# Information provided start
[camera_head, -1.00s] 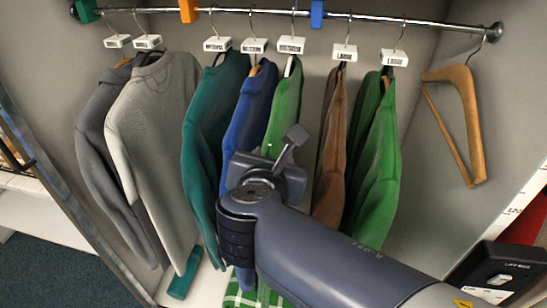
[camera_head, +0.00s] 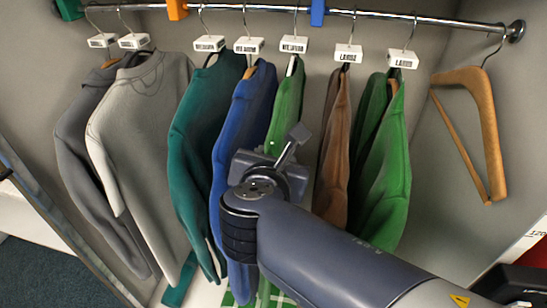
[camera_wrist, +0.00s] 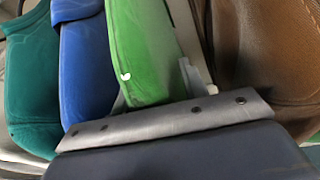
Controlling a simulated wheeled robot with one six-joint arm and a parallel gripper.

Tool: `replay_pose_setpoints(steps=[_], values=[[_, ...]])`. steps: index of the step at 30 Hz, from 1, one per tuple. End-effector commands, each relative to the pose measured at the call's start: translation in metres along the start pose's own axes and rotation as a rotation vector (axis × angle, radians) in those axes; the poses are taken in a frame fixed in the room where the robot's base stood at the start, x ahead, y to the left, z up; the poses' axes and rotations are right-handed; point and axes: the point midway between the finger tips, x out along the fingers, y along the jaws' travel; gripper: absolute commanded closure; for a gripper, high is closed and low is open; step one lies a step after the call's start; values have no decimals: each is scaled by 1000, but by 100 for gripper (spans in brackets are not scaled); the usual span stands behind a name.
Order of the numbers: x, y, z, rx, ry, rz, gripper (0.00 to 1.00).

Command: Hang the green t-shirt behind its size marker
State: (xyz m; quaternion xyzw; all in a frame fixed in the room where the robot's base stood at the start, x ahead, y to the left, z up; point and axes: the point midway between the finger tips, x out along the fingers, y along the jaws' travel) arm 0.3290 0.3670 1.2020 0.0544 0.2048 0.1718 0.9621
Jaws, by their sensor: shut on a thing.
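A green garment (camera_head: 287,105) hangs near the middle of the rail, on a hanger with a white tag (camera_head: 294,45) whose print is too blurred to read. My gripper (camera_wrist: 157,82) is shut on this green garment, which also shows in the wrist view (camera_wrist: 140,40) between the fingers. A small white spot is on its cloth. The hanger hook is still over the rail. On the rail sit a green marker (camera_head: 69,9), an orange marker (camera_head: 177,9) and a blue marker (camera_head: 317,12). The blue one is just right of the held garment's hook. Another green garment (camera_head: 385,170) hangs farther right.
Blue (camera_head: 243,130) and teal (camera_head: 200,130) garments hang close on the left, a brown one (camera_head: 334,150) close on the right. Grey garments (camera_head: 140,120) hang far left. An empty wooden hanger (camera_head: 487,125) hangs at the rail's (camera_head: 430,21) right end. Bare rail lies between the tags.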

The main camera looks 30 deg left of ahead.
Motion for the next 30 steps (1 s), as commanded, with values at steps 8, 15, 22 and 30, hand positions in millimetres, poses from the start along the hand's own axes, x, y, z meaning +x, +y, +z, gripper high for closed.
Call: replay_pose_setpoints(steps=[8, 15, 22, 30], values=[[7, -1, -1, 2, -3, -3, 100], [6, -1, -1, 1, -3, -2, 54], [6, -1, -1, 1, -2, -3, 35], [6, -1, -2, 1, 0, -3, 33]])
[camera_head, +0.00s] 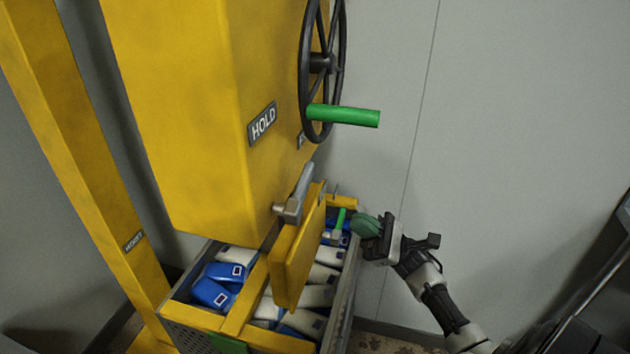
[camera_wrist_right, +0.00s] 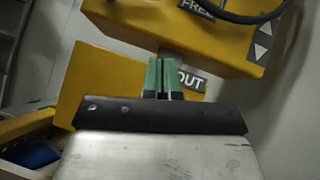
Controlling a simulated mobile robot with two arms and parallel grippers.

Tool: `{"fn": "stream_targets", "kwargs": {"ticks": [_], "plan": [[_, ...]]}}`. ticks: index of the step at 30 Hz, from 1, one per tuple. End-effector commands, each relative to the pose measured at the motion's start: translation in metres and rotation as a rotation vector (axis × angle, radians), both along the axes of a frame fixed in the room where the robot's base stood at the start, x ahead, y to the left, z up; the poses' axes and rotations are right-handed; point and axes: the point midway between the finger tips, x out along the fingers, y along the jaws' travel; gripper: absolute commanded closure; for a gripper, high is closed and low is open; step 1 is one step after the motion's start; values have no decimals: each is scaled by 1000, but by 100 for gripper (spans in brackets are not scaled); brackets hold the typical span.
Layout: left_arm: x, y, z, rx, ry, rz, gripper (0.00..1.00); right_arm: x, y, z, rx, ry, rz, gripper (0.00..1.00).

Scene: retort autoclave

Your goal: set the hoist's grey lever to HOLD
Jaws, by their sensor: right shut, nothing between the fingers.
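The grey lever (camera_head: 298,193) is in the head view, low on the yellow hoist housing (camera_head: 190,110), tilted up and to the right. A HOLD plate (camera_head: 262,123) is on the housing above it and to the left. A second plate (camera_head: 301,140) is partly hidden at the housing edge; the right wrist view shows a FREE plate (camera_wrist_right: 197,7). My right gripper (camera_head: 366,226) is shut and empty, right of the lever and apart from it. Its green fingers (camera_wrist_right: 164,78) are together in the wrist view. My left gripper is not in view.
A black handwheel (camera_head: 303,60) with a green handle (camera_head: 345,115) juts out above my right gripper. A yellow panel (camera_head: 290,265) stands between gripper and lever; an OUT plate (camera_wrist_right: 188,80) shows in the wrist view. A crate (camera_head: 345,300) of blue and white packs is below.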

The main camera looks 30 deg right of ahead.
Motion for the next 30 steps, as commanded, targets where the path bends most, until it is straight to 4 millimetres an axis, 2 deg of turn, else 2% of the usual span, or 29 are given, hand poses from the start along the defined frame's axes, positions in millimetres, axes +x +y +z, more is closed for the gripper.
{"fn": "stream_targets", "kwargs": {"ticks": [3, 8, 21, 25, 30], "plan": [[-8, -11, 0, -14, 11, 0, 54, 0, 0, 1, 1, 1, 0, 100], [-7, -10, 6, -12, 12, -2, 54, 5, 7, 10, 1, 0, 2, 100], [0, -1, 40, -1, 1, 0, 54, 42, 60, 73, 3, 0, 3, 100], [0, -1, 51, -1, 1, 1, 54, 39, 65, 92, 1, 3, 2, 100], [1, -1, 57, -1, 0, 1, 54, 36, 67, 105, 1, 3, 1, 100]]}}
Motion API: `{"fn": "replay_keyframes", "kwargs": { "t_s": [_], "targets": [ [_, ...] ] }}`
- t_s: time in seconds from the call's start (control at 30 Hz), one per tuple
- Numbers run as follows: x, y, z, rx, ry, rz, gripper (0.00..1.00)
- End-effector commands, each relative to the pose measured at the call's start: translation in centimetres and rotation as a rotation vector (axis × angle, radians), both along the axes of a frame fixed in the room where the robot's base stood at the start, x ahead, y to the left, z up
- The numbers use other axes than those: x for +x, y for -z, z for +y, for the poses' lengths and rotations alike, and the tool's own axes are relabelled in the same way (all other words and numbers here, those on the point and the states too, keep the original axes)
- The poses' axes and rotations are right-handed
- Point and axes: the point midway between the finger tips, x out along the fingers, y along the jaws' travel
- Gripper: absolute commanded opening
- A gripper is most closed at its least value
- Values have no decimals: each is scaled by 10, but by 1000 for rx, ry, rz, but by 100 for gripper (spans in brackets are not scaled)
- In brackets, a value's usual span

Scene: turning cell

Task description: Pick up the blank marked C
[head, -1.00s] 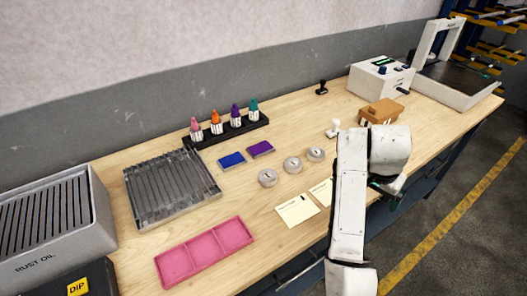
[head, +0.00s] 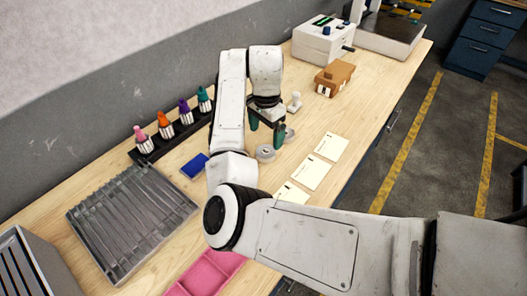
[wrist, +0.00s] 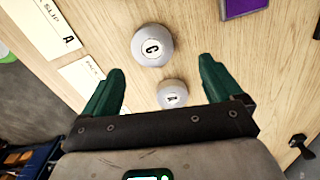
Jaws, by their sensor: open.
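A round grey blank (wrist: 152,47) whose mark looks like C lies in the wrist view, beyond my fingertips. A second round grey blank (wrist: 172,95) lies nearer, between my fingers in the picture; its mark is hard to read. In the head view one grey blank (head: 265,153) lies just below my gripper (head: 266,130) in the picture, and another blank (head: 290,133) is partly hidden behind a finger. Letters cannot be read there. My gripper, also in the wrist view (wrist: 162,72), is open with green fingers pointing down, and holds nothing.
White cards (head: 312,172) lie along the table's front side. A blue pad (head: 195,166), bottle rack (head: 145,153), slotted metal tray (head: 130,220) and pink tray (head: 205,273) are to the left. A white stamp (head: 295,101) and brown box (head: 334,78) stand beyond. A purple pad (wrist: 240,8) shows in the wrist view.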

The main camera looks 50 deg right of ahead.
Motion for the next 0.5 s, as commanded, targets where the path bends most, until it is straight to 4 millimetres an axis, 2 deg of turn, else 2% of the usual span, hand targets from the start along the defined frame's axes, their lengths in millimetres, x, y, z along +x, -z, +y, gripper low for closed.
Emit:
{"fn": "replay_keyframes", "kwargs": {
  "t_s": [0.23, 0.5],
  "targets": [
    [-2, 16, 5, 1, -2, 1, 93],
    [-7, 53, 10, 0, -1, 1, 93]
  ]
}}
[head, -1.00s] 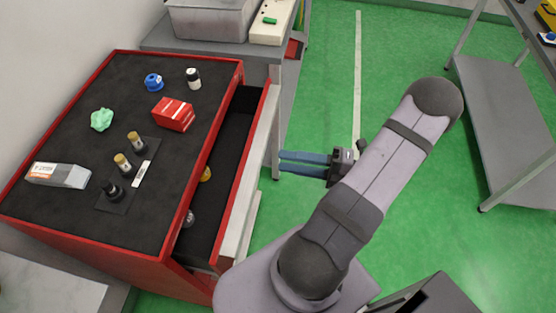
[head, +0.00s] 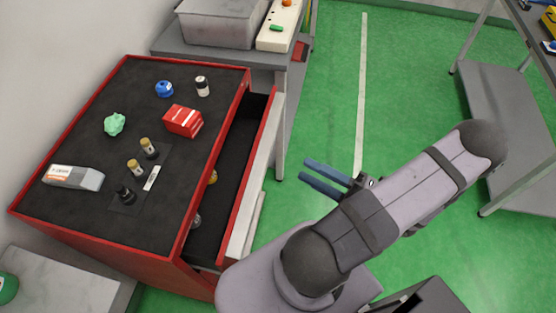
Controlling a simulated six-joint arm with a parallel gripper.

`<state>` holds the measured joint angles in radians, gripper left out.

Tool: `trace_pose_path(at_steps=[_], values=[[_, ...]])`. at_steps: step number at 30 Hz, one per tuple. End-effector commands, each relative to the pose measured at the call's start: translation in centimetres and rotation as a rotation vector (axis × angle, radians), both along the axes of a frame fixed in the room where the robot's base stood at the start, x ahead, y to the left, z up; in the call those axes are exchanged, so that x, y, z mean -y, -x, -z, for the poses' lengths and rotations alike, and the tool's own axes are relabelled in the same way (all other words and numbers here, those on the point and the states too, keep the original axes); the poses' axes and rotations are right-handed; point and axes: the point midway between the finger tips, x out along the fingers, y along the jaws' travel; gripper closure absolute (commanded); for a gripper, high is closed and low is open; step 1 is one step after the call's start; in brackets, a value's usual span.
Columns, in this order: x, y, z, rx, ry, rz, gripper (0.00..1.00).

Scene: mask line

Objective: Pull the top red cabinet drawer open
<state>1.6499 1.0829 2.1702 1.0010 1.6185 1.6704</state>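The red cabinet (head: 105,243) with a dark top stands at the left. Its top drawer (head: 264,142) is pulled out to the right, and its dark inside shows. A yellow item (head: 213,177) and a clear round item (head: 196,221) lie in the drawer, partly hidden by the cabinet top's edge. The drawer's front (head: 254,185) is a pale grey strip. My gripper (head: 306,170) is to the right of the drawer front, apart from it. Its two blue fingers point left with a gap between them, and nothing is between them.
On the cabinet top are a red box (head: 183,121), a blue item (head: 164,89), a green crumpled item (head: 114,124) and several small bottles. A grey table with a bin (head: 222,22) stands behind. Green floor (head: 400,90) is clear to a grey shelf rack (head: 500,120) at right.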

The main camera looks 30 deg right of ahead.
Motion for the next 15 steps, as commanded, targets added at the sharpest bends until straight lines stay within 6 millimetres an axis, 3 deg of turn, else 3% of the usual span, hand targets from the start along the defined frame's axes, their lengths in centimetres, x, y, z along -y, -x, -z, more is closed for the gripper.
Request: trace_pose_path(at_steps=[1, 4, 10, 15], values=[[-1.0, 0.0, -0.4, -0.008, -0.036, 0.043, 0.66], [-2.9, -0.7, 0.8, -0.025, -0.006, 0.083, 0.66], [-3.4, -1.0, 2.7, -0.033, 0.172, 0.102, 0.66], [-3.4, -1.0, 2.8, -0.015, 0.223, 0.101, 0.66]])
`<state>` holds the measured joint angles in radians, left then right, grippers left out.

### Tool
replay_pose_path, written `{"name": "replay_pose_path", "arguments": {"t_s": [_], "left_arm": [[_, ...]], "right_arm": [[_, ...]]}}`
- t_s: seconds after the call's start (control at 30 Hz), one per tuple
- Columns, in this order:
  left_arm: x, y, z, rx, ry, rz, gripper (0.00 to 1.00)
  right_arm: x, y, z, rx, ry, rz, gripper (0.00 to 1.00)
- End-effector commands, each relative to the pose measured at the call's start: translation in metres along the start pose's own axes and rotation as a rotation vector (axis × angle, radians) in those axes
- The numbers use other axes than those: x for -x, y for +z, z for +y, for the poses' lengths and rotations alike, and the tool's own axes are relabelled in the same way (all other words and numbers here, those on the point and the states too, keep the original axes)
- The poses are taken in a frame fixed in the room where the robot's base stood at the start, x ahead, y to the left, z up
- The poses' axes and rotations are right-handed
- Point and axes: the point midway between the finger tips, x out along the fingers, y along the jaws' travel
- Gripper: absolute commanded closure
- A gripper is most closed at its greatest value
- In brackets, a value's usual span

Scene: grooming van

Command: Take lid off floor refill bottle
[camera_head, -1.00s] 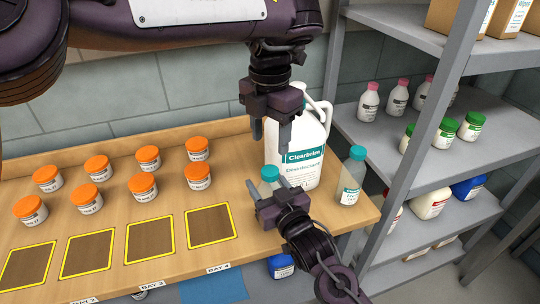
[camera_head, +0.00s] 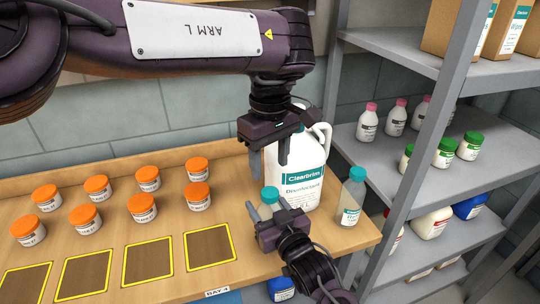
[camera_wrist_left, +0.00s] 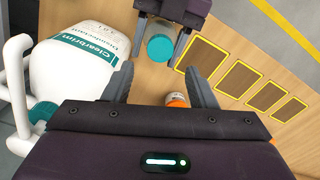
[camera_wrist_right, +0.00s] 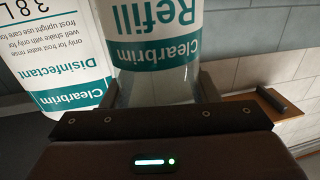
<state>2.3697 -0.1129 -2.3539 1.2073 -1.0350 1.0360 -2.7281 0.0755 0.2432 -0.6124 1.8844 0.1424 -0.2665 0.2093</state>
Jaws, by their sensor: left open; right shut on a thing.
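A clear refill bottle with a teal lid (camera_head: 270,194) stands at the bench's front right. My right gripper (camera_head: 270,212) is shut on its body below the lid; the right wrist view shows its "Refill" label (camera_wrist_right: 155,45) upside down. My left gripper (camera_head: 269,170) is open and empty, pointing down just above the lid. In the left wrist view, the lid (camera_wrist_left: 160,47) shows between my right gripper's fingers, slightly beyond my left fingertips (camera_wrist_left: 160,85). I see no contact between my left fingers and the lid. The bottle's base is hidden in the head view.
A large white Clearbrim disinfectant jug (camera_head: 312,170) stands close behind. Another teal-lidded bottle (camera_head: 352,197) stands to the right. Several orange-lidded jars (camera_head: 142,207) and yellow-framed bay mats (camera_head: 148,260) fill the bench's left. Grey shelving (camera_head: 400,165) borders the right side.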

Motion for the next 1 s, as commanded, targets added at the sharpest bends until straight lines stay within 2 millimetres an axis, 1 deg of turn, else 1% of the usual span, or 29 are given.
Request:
# Information provided end
> _Your task_: Everything from the first line of the listing above through the line that contains "State: (xyz m;" is to be restated word for word, minus the pictures.

> _Complete response_:
[camera_head, -1.00s] 
[camera_head, +0.00s] 
[camera_wrist, +0.00s] 
Controlling a simulated wheeled robot with one six-joint arm and a parallel gripper.

Tool: `replay_pose_setpoints(steps=[_], values=[[_, ...]])`. steps: index of the step at 30 Hz, from 1, one per tuple. End-effector commands, each relative to the pose measured at the call's start: translation in metres along the start pose's own axes and rotation as a rotation vector (axis × angle, radians) in those axes; the poses are taken in a frame fixed in the room where the robot's base stood at the start, x ahead, y to the left, z up; the poses' axes and rotations are right-handed; point and axes: the point midway between the finger tips, x out along the fingers, y along the jaws' travel; gripper: absolute commanded closure; for a gripper, high is closed and low is open; step one lies a step after the call's start; values have no decimals: each is scaled by 1000, but by 100 for gripper (spans in brackets are not scaled); the usual span stands behind a name.
Order of the numbers: x, y, z, rx, ry, rz, gripper (0.00 to 1.00).

Command: Hang the green t-shirt behind its size marker
State: (xyz m; quaternion xyzw; all in a frame fixed in the room where the robot's base stood at the start, x ahead, y to the left, z up; point and axes: the point midway between the finger tips, x out along the fingers, y along the jaws' travel) arm 0.3290 0.3670 1.2020 0.0544 0.2048 0.1718 0.9621

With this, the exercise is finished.